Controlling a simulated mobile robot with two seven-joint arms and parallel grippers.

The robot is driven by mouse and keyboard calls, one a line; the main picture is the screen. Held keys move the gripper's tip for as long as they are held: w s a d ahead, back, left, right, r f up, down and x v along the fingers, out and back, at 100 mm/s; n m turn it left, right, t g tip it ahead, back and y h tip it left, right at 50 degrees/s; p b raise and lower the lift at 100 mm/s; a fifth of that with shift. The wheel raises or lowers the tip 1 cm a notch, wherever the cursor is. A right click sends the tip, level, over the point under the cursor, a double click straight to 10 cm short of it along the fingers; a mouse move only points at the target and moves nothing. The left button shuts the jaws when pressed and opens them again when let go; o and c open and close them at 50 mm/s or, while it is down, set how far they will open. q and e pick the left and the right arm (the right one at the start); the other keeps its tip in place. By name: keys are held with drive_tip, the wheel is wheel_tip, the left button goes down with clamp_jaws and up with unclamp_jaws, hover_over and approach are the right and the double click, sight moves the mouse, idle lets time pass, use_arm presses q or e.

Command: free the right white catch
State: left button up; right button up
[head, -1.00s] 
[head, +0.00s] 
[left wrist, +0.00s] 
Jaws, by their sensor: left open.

● **Exercise details**:
Quote the entire listing above exactly.

● **Completed task**:
Controlling a simulated mobile robot with two seven-joint arms and parallel grippers.

The robot is driven by mouse and keyboard calls, one a line; the main picture is the screen. Held keys move the gripper's tip for as long as they are held: w s a d ahead, back, left, right, r f up, down and x v along the fingers, out and back, at 100 mm/s; n m turn it left, right, t g tip it ahead, back and y h tip it left, right at 50 degrees/s; p b raise and lower the lift at 100 mm/s; a fifth of that with shift. The wheel raises or lowers the tip 1 cm a notch, wherever the cursor is. A right click sends the tip, level, over the point under the cursor, a double click straight to 10 cm short of it along the fingers; a mouse move only points at the target and moves nothing. The left button shuts the jaws when pressed and opens them again when let go; o and c open and close them at 50 mm/s or, while it is down, set how far they will open. q and e pick the left and the right arm (the right one at the start); the other keeps its tip in place. By name: keys are held with drive_tip, the wheel is wheel_tip, the left button goes down with clamp_jaws and up with unclamp_jaws, hover_over and approach are the right and the double click, sight moves the mouse, idle lets time pass, use_arm presses q or e.

Command: free the right white catch
State: left button up; right button up
[head, -1.00s] 
[head, +0.00s] 
[left wrist, +0.00s] 
Jaws, by their sensor: left open.

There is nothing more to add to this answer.